Pourtant, le même jour, un partenariat a été annoncé autour des matériaux de batterie entre les industriels allemand BASF et chinois Shanshan. Cette double actualité témoigne bien d’une incohérence de la ligne de conduite européenne à l’égard de la Chine. Au-delà de l’incompatibilité apparente des deux systèmes politiques illustrée par un ton de moins en moins diplomatique, une réelle complémentarité des intérêts entre les deux parties subsiste. En fait, l’UE et la Chine ne peuvent se passer d’entretenir avec l’autre, sinon une coopération, du moins un dialogue ouvert et pragmatique sur certains enjeux.

BASF et Shanshan s’associent en une joint-venture dans le secteur des matériaux pour batteries

Si le feu est rouge en termes de coopération politique avec la Chine, la collaboration industrielle sino-allemande reste pour sa part au beau fixe. Les deux leaders se sont lancés dans une co-entreprise au service du marché chinois, le plus grand dans le secteur des matériaux de batterie. Pour BASF, fournisseur mondial de premier plan de Fabrication Assistée par Ordinateur (FAO) à l’industrie automobile, c’est l’occasion d’accéder au marché chinois de la FAO, élargissant son empreinte mondiale avec une chaîne d’approvisionnement de matériaux actifs cathodiques intégrée et unique. BASF deviendrait la première entreprise à disposer de capacités sur tous les principaux marchés d’ici 2022. De son côté, Shanshan, l’un des principaux fournisseurs de matériaux pour batteries au lithium-ion desservant à la fois le marché de la mobilité électrique et de l’électronique grand public, bénéficierait du réseau mondial de clients automobiles de BASF pour renforcer sa compétitivité sur le marché chinois.

Grâce aux solides capacités de technologie et de développement à empreinte mondiale de l’un, et à la vaste expérience du marché chinois de l’autre, ces deux géants, en combinant leur expertise, comptent offrir une compétitivité incomparable en matière d’innovation, de proximité client et de coût et devenir un des principaux fournisseurs mondiaux de FAO. L’objectif est de générer d’importantes synergies technologiques et d’accélérer la transformation de l’électrification de l’industrie du transport.

L’enjeu de ce partenariat est central quand on sait que la Chine a la mainmise sur les chaînes de valeur des matériaux stratégiques nécessaires à la fabrication des batteries dont elle domine le marché et détient environ 90% de la production mondiale. En outre, la Chine est un acteur incontournable dans les chaines d’approvisionnement dans les domaines clés de la transition énergétique (panneaux solaires, turbines d’éoliennes, hydrogène). 

Quelle méthode pour une position européenne cohérente ?

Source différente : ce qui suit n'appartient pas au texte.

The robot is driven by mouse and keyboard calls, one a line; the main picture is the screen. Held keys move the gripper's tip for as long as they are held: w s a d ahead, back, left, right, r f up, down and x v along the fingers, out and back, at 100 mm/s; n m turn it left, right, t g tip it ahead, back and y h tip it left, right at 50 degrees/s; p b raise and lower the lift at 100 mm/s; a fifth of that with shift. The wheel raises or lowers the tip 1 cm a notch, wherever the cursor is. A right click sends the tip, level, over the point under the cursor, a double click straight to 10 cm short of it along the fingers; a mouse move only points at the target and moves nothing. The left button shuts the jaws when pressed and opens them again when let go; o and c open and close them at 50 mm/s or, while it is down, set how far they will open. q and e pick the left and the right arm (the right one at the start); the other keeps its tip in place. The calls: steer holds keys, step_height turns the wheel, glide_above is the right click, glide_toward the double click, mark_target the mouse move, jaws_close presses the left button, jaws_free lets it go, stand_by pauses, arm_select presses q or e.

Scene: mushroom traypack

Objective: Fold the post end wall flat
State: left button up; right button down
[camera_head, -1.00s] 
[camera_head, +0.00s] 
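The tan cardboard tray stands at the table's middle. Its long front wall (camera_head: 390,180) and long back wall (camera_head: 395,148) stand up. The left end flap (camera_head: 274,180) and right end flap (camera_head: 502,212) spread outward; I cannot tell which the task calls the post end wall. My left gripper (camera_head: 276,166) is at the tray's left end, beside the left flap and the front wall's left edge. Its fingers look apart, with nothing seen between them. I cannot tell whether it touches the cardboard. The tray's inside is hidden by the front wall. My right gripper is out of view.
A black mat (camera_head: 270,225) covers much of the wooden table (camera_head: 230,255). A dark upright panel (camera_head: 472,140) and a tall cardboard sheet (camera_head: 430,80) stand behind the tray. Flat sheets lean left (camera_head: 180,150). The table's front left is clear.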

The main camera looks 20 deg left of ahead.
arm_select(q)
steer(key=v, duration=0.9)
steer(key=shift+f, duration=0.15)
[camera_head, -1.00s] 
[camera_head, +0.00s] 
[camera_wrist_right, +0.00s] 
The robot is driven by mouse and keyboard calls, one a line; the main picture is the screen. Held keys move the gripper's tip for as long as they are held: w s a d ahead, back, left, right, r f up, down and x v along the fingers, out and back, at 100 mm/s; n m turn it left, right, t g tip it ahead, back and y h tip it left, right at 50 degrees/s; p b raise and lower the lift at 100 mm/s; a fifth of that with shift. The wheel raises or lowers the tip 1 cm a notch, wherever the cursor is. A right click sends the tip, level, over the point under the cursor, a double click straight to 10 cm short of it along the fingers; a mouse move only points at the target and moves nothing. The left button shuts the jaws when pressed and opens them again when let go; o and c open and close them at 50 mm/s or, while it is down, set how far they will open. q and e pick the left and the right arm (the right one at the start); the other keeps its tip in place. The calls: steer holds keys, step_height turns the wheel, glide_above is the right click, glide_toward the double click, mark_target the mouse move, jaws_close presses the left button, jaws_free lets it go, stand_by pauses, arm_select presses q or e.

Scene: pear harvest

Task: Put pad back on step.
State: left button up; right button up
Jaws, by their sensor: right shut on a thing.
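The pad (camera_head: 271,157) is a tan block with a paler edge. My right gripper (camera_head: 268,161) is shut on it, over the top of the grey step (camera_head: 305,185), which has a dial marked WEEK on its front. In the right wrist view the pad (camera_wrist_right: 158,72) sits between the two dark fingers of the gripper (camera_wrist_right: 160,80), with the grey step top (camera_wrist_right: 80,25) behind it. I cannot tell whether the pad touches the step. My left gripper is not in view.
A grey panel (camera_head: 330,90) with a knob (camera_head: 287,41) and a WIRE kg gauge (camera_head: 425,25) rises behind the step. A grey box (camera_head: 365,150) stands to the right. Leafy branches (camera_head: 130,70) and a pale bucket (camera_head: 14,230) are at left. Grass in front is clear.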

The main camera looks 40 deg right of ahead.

Entre dissensions politiques profondes et coopération innovante sur des enjeux d’avenir, la relation sino-européenne est soumise à des tendances contradictoires qui semblent irréconciliables et empêchent l’UE de maintenir une ligne de conduite univoque.

En tout cas, le divorce sino-européen n’est pas consommé. Au-delà des sirènes des rivalités politiques, des points de convergence permettent encore aujourd’hui de parler de visions d’avenir en commun. Dans la perspective de la COP26, il est nécessaire d’établir des axes stratégiques incontournables vers lesquels orienter la coopération sino-européenne. Le sujet des matières premières, agricoles et minérales, est par exemple un point d’appui central de cette coopération, tout comme le climat ou la transition énergétique et industrielle.

L’UE ne pourra imposer ses vues qu’à condition de faire preuve d’un discours unanime et cohérent. Il convient donc qu’elle s’accorde d’abord en interne sur sa ligne de conduite, puis en externe en se positionnant selon une méthode souple apte à sortir du stop and go permanent dans les relations internationales. Ainsi, elle pourra tenir un dialogue précis mais ferme dans la négociation, redéfinir des partenariats exigeants et durables, respectueux du droit, et fondés sur une réelle réciprocité. En un mot, assumer un rôle de « puissance d’équilibre ».